I have been reading about WSRP.
From the technical specs, and public opinions, I have to conclude that WSRP should not be considered as a viable option for integration between portal technologies for the foreseeable future.
The WSRP idea has been thrown around as a great solution to cross platform reuse of portal components, but the reality is that the spec and implementations are still in early stages due to vagueness and complexity, and some legal issues (there's a patent involved). The intent of the WSRP spec is to provide guidelines on how and when to call APIs to deal with user context, caching, sessions, discovery, security, etc… All good ideas, but when it comes to implementation, vagueness in security alone (which the spec doesn't advise anything specific) can be enough to kill connectivity.

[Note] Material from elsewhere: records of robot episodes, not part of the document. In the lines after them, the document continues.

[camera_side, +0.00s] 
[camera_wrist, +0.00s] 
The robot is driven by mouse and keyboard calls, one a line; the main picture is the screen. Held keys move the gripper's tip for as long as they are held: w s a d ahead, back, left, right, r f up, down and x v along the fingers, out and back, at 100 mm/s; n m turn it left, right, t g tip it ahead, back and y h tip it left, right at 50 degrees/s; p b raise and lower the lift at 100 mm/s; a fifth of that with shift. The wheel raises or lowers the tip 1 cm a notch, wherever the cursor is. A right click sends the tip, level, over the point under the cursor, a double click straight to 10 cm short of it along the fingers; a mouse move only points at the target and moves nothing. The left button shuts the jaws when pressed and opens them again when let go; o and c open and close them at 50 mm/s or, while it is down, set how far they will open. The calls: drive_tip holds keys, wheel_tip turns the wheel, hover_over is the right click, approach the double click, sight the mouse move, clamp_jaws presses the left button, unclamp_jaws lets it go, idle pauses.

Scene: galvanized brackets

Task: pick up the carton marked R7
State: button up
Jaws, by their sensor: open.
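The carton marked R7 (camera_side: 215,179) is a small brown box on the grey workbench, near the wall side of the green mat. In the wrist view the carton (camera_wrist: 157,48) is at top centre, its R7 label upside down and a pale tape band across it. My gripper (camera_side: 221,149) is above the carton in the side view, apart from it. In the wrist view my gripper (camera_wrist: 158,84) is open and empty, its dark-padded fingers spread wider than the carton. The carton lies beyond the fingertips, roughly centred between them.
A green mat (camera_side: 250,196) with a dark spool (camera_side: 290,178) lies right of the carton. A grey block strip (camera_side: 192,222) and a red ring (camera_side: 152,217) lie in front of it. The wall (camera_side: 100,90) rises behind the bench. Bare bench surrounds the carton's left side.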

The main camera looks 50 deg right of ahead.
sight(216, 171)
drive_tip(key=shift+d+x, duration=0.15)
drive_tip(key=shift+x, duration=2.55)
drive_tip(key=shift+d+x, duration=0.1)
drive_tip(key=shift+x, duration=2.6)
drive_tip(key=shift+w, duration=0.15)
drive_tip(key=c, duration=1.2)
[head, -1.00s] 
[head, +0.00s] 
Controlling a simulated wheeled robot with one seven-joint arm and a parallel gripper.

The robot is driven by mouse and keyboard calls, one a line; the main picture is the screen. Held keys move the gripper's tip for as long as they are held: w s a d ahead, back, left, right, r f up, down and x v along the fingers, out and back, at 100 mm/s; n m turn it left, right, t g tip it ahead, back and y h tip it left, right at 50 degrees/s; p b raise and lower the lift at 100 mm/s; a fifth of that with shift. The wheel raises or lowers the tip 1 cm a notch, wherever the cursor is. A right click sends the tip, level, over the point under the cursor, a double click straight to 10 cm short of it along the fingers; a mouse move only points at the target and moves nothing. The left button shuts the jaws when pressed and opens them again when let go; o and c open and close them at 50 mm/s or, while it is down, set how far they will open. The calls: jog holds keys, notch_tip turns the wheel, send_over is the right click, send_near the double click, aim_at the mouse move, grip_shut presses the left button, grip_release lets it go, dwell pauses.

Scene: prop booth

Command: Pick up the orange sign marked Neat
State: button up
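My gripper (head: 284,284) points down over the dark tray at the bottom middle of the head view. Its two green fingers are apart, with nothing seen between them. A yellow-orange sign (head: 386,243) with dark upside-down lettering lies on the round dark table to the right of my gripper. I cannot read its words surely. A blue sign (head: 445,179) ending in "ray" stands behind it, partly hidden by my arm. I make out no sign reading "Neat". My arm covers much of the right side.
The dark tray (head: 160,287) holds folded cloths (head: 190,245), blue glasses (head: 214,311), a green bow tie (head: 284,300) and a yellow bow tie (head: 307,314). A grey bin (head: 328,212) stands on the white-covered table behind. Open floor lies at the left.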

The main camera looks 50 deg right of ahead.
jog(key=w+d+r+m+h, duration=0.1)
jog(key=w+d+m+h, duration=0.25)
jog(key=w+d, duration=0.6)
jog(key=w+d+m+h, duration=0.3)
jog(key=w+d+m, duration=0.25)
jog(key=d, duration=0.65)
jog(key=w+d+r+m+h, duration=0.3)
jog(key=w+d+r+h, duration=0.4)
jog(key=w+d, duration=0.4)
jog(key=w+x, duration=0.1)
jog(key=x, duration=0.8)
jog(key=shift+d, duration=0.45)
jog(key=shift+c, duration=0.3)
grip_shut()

WSRP is based on the idea that a web service can deliver fully rendered HTML chunks to a consuming portal typically based on the current user's access and preferences. Because web services are classically intended to provide data, and not UI or aesthetic content, WSRP web services are considered "presentation-oriented web services" and are potentially involved with dynamically provisioning user accounts and saving user preferences. The other significant part of WSRP is that all user interaction (web links) get funneled back to the provider presentation oriented web services for proper event handling.
The best solution (rather than WSRP) is to keep with the standard goals for web services providing data, and to write light-weight portlets/webparts. Then port the light-weight portlets/webparts rather than deal with the user/session/state/security/UI issues the comes with WSRP.
Consider the portability of combining pure web service data, server side XSL transformations, JS/AJAX for HTTP submissions (possibly directly from client JS to the web service). The web portal server side processing could be kept down to a minimum common functionality of a generic XSLT (which they should all support) portlet/webpart.